Course Details

1. Evaluate the main constraints and trade-offs in embedded system design.
2. Develop teamwork and the ability to write detailed document and executable embedded system specifications.
3. Implement applications on embedded processors (ARM) using assembly and/or high-level languages.
4. Use programme traces and emulation tools to estimate performance, memory area and power consumption.
5. Apply code transformations to optimize performance/area/power consumption.

• Introduction to microprocessors for general purpose and embedded systems – Embedded microprocessor evolution – Design metrics and constraints (performance, power, cost, time-to-market) and design optimization challenges.

• Key embedded system technologies – Integrated Circuit technology – Microprocessor technology – CAD tool technology.

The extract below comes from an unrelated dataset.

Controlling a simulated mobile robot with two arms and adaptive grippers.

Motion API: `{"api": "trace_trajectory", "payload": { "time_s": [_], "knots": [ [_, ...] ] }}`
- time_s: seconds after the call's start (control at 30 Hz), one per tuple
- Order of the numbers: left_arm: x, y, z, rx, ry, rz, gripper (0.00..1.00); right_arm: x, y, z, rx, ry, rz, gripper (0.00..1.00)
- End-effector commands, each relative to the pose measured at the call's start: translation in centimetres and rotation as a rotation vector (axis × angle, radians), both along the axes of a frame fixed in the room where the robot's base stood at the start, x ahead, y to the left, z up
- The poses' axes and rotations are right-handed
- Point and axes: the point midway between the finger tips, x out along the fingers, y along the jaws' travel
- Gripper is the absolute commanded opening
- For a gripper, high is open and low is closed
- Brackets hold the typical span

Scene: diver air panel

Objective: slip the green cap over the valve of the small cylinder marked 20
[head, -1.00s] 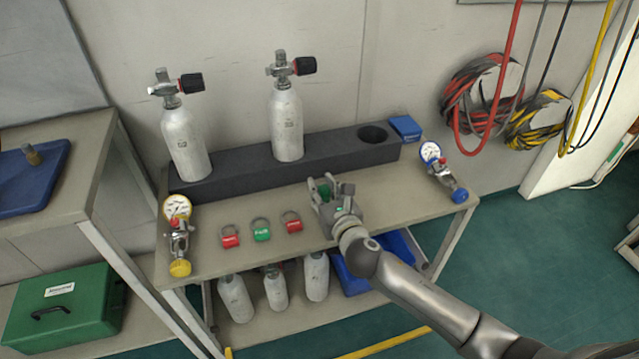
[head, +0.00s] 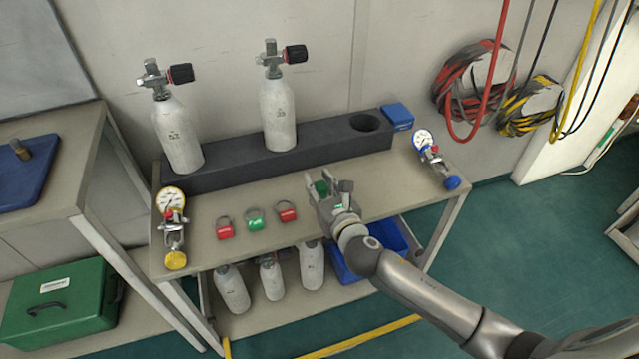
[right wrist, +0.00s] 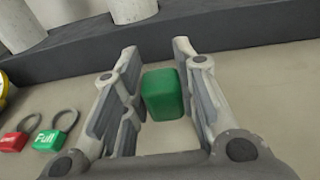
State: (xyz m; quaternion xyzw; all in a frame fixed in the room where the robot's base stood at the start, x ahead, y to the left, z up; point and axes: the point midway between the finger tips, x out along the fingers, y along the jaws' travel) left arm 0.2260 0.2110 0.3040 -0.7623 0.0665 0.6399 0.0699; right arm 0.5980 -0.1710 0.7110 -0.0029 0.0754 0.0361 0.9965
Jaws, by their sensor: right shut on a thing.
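The green cap (right wrist: 162,93) is a small rounded block between the fingers of my right gripper (right wrist: 155,85). In the head view the cap (head: 321,187) shows at the fingertips of the right gripper (head: 322,186), over the right part of the bench top. The gripper is shut on it; whether the cap touches the bench is unclear. Two pale cylinders with valves and black knobs stand in the dark rack, one at the left (head: 180,135) and one at the middle (head: 279,112). Their marks are too small to read surely. My left gripper is out of view.
The dark rack (head: 330,149) has an empty hole at its right end, beside a blue box (head: 398,116). Red and green ring tags (head: 255,220) lie at the front. Several cylinders (head: 272,278) stand on the lower shelf.

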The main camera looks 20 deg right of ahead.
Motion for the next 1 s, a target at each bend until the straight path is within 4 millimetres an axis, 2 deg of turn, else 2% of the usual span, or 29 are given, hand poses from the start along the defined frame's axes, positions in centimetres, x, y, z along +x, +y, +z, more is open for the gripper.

Comparison of embedded system implementation options (Microprocessor/ DSP/FPGA/ASIC/Embedded platform) in terms of performance, cost (NRE and total), power consumption and time-to-market.

• Embedded system specification and modeling – Object-oriented specification (UML/C /SystemC).

• Computer Architecture – Instruction sets – RISC vs. CISC – pipelining - The ARM microprocessor architecture.

• ARM assembly – ARM mode – Thumb mode - ARM and Thumb instruction set - ARM conditional execution.

• Processor I/O – Serial I/O – Busy/wait I/O – Interrupts – Exceptions – Traps – ARM memory mapped I/O.
• Caches – Memory Management Units – Protection Units – ARM cache and MMU.

• Programme design and analysis – DFGs – CDFGs – Compilers – Assemblers – Linkers – Basic compiler optimizations/code transformations – Measuring programme speed – Trace-driven performance analysis – Energy optimization – programme size optimization.

• Wayne Wolf, “Computers as components: Principles of embedded computing design”, Morgan Kaufmann Publishers, 2000

• Andrew Sloss, Dominic Symes, Chris Wright, “ARM System Developer's Guide: Designing and Optimizing System Software”, Morgan Kaufmann, 2004.
• Frank Vahid, Tony D. Givargis, “Embedded System Design: A Unified Hardware/ Software Introduction”, Wiley, 2001.

Students are taught the course through lectures (3 hours per week) in classrooms or lectures theatres, by means of traditional tools or using computer demonstration.

Auditory exercises, where examples regarding matter represented at the lectures, are solved and further, questions related to particular open-ended topic issues are compiled by the students and answered, during the lecture or assigned as homework.

Topic notes are compiled by students, during the lecture which serve to cover the main issues under consideration and can also be downloaded from the lecturer’s webpage. Students are also advised to use the subject’s textbook or reference books for further reading and practice in solving related exercises. Tutorial problems are also submitted as homework and these are solved during lectures or privately during lecturer’s office hours. Further literature search is encouraged by assigning students to identify a specific problem related to some issue, gather relevant scientific information about how others have addressed the problem and report this information in written or orally.

Students are assessed continuously and their knowledge is checked through tests with their assessment weight, date and time being set at the beginning of the semester via the course outline.

Students are prepared for final exam, by revision on the matter taught, problem solving and concept testing and are also trained to be able to deal with time constraints and revision timetable.

The final assessment of the students is formative and summative and is assured to comply with the subject’s expected learning outcomes and the quality of the course.